Semi-inconclusive. Amazon classifies the book as "Young Adult." But maybe she's just been pigeonholed because her acting roles are very YA? The School Library Review says "Free Stallion is a compilation [sic] of poetry that amounts to a portrait of the artist as a teenager.... Many of the selections are appropriately self-absorbed but move beyond journalistic catharsis to real insight and stunning language for one so young." Well, um, she's 26 ... not exactly a teenager. I really hate when young women are marketed as precocious little ingenues. When a 26-year-old man writes a book people don't treat him like the boy detective. (OK, so she was younger when the book came out, but I know a 29-year-old whose publisher just tried to give her the same treatment.)
Back to the poetry, and whether it's any good. (Of course the simple fact that she got a book published doesn't mean anything since everyone knows that's easy when you're already famous (see Billy Corgan*).) You can read a selection of poems from her book on a website called Rebel Asylum (red flag). I think I'll just annotate one of her poems. (Amber, consider this a review. I don't like the poem very much, but part of being taken seriously is getting negative reviews. And if some dipshit reviewer on Amazon made you cry, you need to toughen up a bit. Poets are mean.)
Moths © Amber Tamblyn from the book Free Stallion
I consider myself flexible in awkward positions. [a promising first line]
Not a home wrecker,
but I do knock.
And you and I are pals.
The kind that
open up to each other but keep mouths
at a safe distance. [meh, but withholding judgment]
But I cannot amend all tongues. [taking a turn for the worse]
I walk the dubious centerfold of your eye-line, friend. [kind of interesting, though reiterating that you're "just friends" (with benefits?) is unnecessary]
I carry my purse on the same side you walk next to me
to avoid hand. [speaking of awkward]
To avoid saying anything small.
We are the shredded fuse,
the rebound wires commencing,
badly rerouted and iniquitous. [not convinced Tamblyn is adept with vocab]

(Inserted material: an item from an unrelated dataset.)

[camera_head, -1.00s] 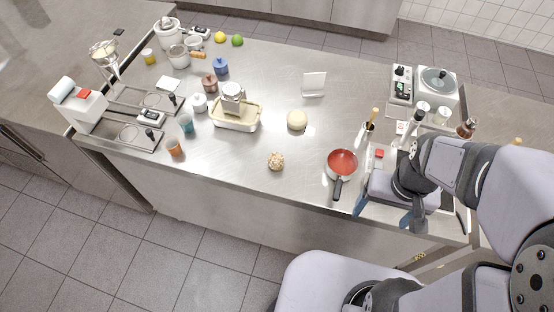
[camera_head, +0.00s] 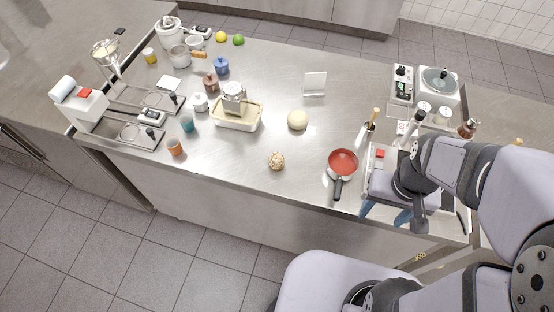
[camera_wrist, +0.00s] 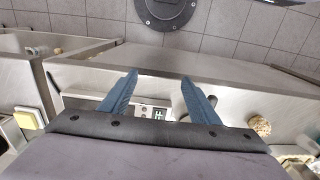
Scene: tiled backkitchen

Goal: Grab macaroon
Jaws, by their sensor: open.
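A small, rough-textured tan ball, which looks like the macaroon (camera_head: 276,161), sits on the steel counter (camera_head: 240,165) near its front edge, left of the red pan. It also shows at the right in the wrist view (camera_wrist: 260,126). My gripper (camera_head: 385,213) is at the counter's front right, right of the pan and well apart from the macaroon. In the wrist view its two blue fingers (camera_wrist: 159,80) are spread with nothing between them, over the counter's front edge and floor.
A red pan (camera_head: 342,163) stands between the macaroon and my gripper, its handle towards the front edge. A smooth cream ball (camera_head: 297,120) lies behind the macaroon. The counter around the macaroon is clear.

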We are the failed test of the emergency buddy system. [UGH]
Chums. [WE GET IT]
I am a derelict without furniture or life signs,
painting your posture from distance that
can fit inside the palm of your land. [really, no]
Though we share ice cream instead of pipedreams,
you'd never be lover to another poet
because you are one. [totally unnecessary line]
And the fear of being served a reflection
in the way that you have served some,
is a glass house you are not ready to escape from.
I'll keep liking mint, while you go for chocolate.
I can't seem to get away from. [from/drums/from. um...]
You are just another sheep
jumping the fence in my nightmares. [truly, Tamblyn, you're no "linguisticon"/"metaphor aficionado"]
Counting out numerical complacency,
a platonic answer with a nod-off.
Like a million hairs you've grown near your mouth
plowed down, rough and sore
my beard too wants to be a little fucked and worn, but [whoa, what? that's not very YA]
the time is not now, if not never. [I like this line; could see myself writing it]
Not before, during or after
her, your lover, another, or the next chapter. [just took it too far though]
So lets just say
lets just stay
friends, forever. [way, way too far]
There is no title for our book cover-up,
so I will keep reading like a brood kept laboring. [huh?]
Take a long walk off my short feet,
my stomach pleads hunger no matter
how much I eat
and its open mouth aches.
Where there should be butterflies there are moths. [This could be a good idea/image if it weren't coming after all the muddied ones before it. Like most famous people, Tamblyn needs an editor]
Eating through my loins like loincloth. [huh?]
If there's a map to things spoken, friend
we'll see we are way off.
Buddies. [FINE, have it your way, Tamblyn. You know where I stand.]
You're the worst kind because
you wont even reject me physically,
we can't even celebrate celibacy. [So you ARE friends with benefits!!]
I am your dirty washboard
and yet have never had you inside me.
There's no declaration in our country.
Pals. [ ... ]
You tug the one red string
that seems to run through everything.
I seek your flying patterns from behind,
the blue leading the blind.
Friends. No beneficiary.
So we stay.
Like I said, I'm not impressed. On the other hand, it's her first book, so she might have written the poem a long time ago. She might be a much better writer now, especially if she's reading poets like Kocot. (Though Kocot is kind of a visionary and not easy to imitate successfully.) "It'll be interesting to see" if Tamblyn turns out to be worthy of the PoFo (not that I think the PoFo is so great). But not that interesting.
*Kathy Rooney wrote a great essay on rockstar poets a few years back but the link is broken. Did Contemporary Poetry Review fold?